## PROBLEM DETAILS
Copy nothing but the lines running from the one containing "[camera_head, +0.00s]" through the end of the listing below. Drop the pictures.
|---|
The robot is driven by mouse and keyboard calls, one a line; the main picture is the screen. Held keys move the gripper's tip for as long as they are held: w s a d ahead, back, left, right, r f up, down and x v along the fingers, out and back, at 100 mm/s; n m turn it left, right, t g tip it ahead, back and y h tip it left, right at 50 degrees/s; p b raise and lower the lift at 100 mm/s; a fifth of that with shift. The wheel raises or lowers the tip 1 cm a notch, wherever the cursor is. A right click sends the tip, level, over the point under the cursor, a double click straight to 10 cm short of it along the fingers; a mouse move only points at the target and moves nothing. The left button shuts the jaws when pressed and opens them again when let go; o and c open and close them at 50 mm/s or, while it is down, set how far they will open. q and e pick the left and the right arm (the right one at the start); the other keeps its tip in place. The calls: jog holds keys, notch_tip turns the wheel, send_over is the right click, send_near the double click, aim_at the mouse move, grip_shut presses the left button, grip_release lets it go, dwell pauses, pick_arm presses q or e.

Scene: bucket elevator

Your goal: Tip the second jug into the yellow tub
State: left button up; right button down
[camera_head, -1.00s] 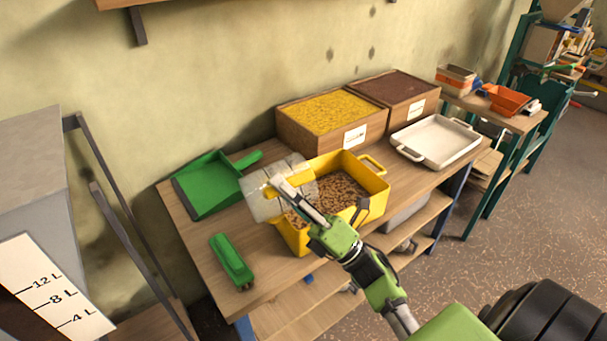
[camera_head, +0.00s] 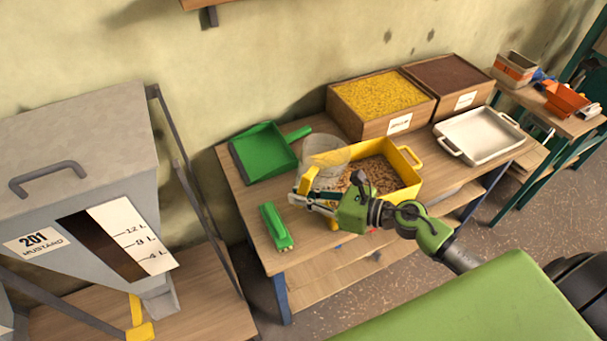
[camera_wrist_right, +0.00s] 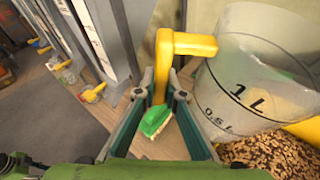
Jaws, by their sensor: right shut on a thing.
|---|
## ANSWER
[camera_head, +0.00s] 
[camera_wrist_right, +0.00s] 
Jaws, by their sensor: right shut on a thing.

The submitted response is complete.